Take each line that has the word "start" and return it.
· · · · ·
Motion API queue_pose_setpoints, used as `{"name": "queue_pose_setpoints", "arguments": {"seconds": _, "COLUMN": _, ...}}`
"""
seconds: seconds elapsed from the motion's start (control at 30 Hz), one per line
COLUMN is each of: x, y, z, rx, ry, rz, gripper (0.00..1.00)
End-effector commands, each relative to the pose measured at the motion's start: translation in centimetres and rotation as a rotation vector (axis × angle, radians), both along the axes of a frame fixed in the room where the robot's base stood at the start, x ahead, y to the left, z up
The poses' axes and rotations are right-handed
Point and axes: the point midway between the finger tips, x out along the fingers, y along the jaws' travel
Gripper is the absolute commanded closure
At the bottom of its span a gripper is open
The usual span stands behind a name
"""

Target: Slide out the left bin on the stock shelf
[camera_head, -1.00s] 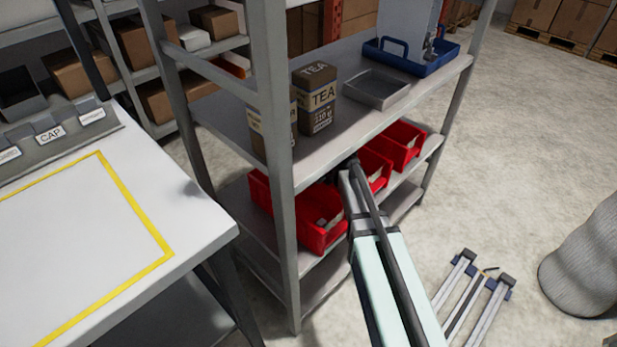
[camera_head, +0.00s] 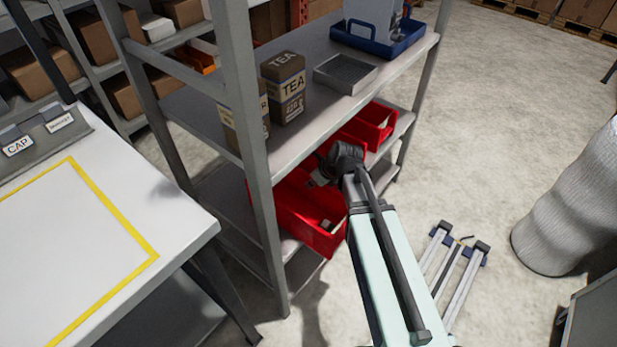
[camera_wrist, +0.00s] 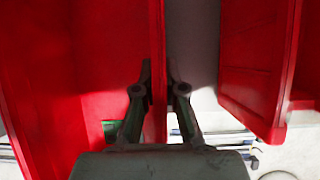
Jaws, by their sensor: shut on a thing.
· · · · ·
:: EXERCISE RESULT ::
seconds: seconds elapsed from the motion's start (control at 30 Hz), one per line
End-effector commands, each relative to the pose measured at the motion's start: translation in centimetres and rotation as a rotation vector (axis × angle, radians), both along the axes of a frame fixed in the room where the robot's base stood at the start, x ahead, y to the left, z up

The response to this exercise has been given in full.